The core of the problem is that no one knows how much anything in software development should cost.
- this is true for both DevelopmentTime and ExecutionTime
- if we did know how much stuff should cost, then we could set a budget, and say "let's try to find a way to do Y in X amount of time". We try to do this sometimes with estimates, but research has shown that software estimates are subject to very strong anchoring effects—i.e. we give the estimates we think people expect. That is very different from knowing how much something should really cost.
- people don't grok how fast computers are.
- as a result, they don't know what kind of performance to expect from their web server, test suite, or compiler.
- programmers attribute poor performance to the wrong things—e.g. they optimize computation instead of IO.
- they're wrong about how much complexity they can handle.
- they have low standards for comprehensibility and their own confidence in the code. "I tried it and it worked" is the industry standard level of pre-release software verification.
- they are wrong about what makes code easy to understand.
- e.g. they split complex code up into functions that look superficially simple but really just obfuscate the complexity for anyone who is actually trying to understand what's going on (e.g. the IdeaFragment anti-pattern)
- they don't know about KranzsLaw.
- they are wrong about what the most important activity of software development is—the part that's costly, but valuable.
- it's not typing code
- it's not, generally, thinking about algorithms (as Casey points out)
- it's thinking about the qualities and types of behavior that are required of the system and choosing the organizing principles that will lead to those qualities and behaviors.
- programmers often cannot describe what the organizing principles of their software are, beyond "it's a Rails app" or "it's a React app".
- Even if the programmers do choose good organizing principles initially, the requirements often change in a way that invalidates those decisions (See EssentialStateWantsToBeGlobal). Non-technical people have no way of understanding why the requested changes cost so much, and the programmers have no power to reject the proposed changes and, say, build another app with different organizing principles.
- we have no software architects (in the sense in which Fred Brooks used the term in The Mythical Man-Month)
- software architects are responsible for maintaining the conceptual integrity of the system—basically, for refusing to implement features that contradict the organizing principles of the software. This allows programmers to create software that is fast, reliable, and maintainable because it has consistent organizing principles.
- programmers keep hoping for a silver bullet
- whether that's functional programming, or OO, or TDD, or domain-driven design... you cannot just do the rituals associated with these things and expect that they will solve your problems. You have to understand why they work, what they're supposed to do, and in what circumstances they're applicable.
- people are wrong about how competent the average library developer is
- "code written by a random person on the internet is sure to be correct"
- people are wrong about how necessary third-party libraries and frameworks are
- Ruby on Rails made me fear HTTP. It made HTTP out to be this big complicated scary thing. Rails, and browser APIs, made me wonder "what is a cookie, really?". This fear and wonderment was dispelled years later by, of all things, actually reading the text of an HTTP request.

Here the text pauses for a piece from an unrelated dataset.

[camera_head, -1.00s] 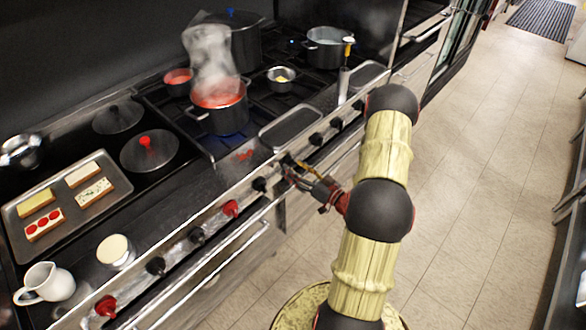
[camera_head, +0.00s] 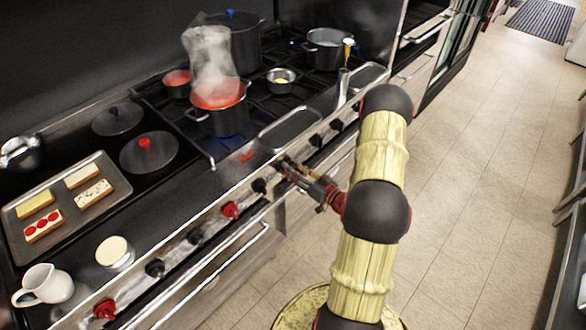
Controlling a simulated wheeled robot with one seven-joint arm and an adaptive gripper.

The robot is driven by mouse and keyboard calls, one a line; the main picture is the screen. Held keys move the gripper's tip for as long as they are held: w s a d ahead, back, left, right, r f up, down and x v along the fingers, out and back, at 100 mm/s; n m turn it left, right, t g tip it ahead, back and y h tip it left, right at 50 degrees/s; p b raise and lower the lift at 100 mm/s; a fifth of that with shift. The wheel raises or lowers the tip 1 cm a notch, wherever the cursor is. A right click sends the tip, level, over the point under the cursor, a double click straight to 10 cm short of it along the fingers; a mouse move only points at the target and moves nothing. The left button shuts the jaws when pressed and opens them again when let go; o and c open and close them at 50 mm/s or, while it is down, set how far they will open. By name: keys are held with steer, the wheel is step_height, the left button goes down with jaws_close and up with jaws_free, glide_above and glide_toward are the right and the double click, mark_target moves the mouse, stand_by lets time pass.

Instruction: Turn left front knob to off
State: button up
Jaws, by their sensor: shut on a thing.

Because an HTTP request is just slightly-structured text. You'd never guess that, from all the fuss the Rails APIs make of it.
- people fear gaining deep understanding of the technologies on which they depend
- there seems to be a moral aspect to people's thinking on this:
- "I shouldn't have to understand this"
- or "someone else has already understood this and made a library to abstract it away, so it is my duty not to understand it."
- or "I should write a library to do this so no one else will ever have to understand it."
- or even "How could a mere mortal like you or I possibly comprehend the designs of a god like KenThompson? How dare you try to understand Unix? It's blasphemy!" (okay, this is a bit of a parody—but I do think that people treat e.g. Unix as a god-given, inexplicable thing that has been handed down on stone tablets and can never be changed or questioned)
- because these moral beliefs are deeply held, people interpret events so as not to contradict the beliefs.
- "Of course the code is more readable like this—see how much like an English sentence it is?"
- "So what if the code for our build pipeline is a 2000-line YAML file that we can only test by spinning up 20 VMs and watching it run for 4 hours? It's declarative, so it must be easy to reason about!"
- "Everyone's app uses a ton of NPM packages, so if there are problems with that, they must be ones no one cares about."
- there seems to be a moral aspect to people's thinking on this:
- people underestimate the cost of glue code, and overestimate the cost of reimplementing third-party code
- is it really worth adding an extra build tool to your pipeline and suffering kludgey types to be able to import 50 lines of code from a 1MB javascript library?
- a library you write yourself will, in my experience, almost always be faster, smaller, and more suited to your project than one written by someone else.
- the exception is libraries for working with open standards—e.g. don't write your own JSON parser.
- people are wrong about how to use the work of the library developers who are competent
- The Java standard library is not the API against which you should build your application. It is a set of tools designed for maximum capability, which should be wrapped in utilities that are suitable for your application. See CapabilityVsSuitability
- people are wrong about how good software could be
- most programmers have only ever seen bad code
- no one notices when software is good, precisely because good software is unremarkable.
- good software is just "software that does what you'd expect".
- the result of this is that most of the attention-moments that people pay to software go to bad software.
- most programmers never have to maintain code for more than a year or two, so they don't see the fallout of their bad decisions and can't learn from them.